BOURGEOISIE — Past Revolutionary Role Of
While the bourgeoisie, or capitalist class, is today the most reactionary and anti-revolutionary class, and the class that stands in the way of social progress, this was not always so. In its youth the bourgeoisie led in the struggle against feudalism in Europe, and in that long past age actually played a most revolutionary role in society.

“Modern industry has established the world market, for which the discovery of America paved the way. This market has given an immense development to commerce, to navigation, to communications by land. This development has, in its turn, reacted on the extension of industry; and in proportion as industry, commerce, navigation, railways extended, in the same proportion the bourgeoisie developed, increased its capital, and pushed into the background every class handed down from the Middle Ages.
         “We see, therefore, how the modern bourgeoisie is itself the product of a long course of development, of a series of revolutions in the modes of production and of exchange.

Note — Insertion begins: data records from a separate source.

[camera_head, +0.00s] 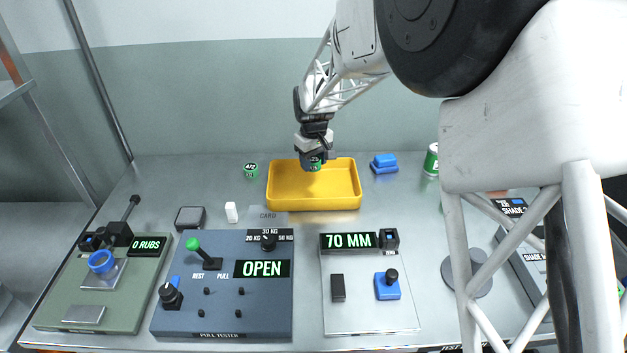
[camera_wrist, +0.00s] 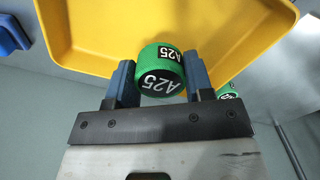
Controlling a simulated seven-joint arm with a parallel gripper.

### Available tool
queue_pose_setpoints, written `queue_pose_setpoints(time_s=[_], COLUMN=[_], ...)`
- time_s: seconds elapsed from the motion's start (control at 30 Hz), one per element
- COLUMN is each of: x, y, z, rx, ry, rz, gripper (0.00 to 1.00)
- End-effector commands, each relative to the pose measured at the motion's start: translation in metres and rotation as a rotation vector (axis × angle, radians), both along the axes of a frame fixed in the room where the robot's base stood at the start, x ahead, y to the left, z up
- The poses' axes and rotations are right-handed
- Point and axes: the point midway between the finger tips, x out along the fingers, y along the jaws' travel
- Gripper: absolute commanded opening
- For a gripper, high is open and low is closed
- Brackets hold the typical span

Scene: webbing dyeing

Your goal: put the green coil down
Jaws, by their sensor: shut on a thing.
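The green coil (camera_wrist: 160,65) is marked A25. My gripper (camera_wrist: 160,80) is shut on it, with one blue finger on each side in the wrist view. In the head view my gripper (camera_head: 314,160) holds the coil (camera_head: 316,167) at the yellow tray (camera_head: 313,204), over its back part. In the wrist view the tray (camera_wrist: 110,57) lies behind the coil. I cannot tell whether the coil touches the tray floor.
Another green coil (camera_head: 250,169), marked 472, stands left of the tray. A blue block (camera_head: 384,163) and a green-and-white can (camera_head: 431,160) stand to the right. A rub tester (camera_head: 100,285), a pull tester (camera_head: 222,290) and a 70 MM gauge (camera_head: 368,290) fill the front.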

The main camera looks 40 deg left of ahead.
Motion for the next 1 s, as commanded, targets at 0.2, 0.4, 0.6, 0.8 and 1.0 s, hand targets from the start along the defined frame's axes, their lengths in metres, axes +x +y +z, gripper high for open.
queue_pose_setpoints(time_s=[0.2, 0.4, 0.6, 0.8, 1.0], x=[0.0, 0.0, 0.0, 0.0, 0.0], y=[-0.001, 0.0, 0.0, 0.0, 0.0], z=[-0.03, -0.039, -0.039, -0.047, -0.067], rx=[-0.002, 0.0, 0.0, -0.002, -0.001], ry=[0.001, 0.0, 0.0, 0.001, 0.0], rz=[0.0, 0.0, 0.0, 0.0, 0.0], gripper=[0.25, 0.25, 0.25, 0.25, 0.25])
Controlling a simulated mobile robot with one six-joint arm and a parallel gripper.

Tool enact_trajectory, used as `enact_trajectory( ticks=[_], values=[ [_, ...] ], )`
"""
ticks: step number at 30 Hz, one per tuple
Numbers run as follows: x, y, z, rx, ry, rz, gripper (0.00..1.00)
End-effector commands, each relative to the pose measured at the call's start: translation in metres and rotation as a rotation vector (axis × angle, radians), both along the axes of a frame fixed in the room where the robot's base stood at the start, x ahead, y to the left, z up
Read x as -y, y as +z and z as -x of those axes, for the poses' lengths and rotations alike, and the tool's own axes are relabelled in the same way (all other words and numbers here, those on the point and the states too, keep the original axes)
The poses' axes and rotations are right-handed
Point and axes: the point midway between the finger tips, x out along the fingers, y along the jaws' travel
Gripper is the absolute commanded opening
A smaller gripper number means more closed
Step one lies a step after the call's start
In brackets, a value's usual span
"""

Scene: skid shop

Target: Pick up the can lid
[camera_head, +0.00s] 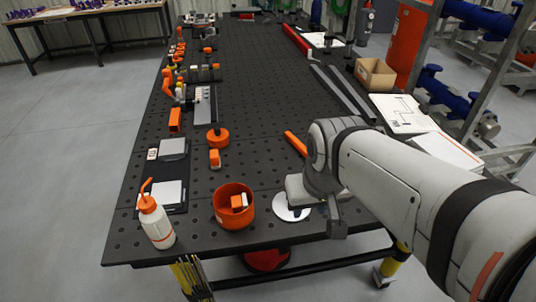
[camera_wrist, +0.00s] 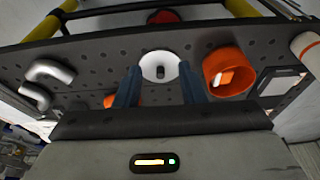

         “Each step in the development of the bourgeoisie was accompanied by a corresponding political advance of that class.” —Marx & Engels, Manifesto of the Communist Party (1848), MECW 6:486.

“The bourgeoisie, historically, has played a most revolutionary part.
         “The bourgeoisie, wherever it has got the upper hand, has put an end to all feudal, patriarchal, idyllic relations. It has pitilessly torn asunder the motley feudal ties that bound man to his ‘natural superiors’, and has left remaining no other nexus between man and man than naked self-interest, than callous ‘cash payment’. It has drowned the most heavenly ecstasies of religious fervor, of chivalrous enthusiasm, of philistine sentimentalism, in the icy water of egotistical calculation. It has resolved personal worth into exchange value, and in place of the numberless indefeasible chartered freedoms, has set up that single, unconscionable freedom—Free Trade. In one word, for exploitation, veiled by religious and political illusions, it has substituted naked, shameless, direct, brutal exploitation.” —Marx & Engels, ibid., MECW 6:486-7.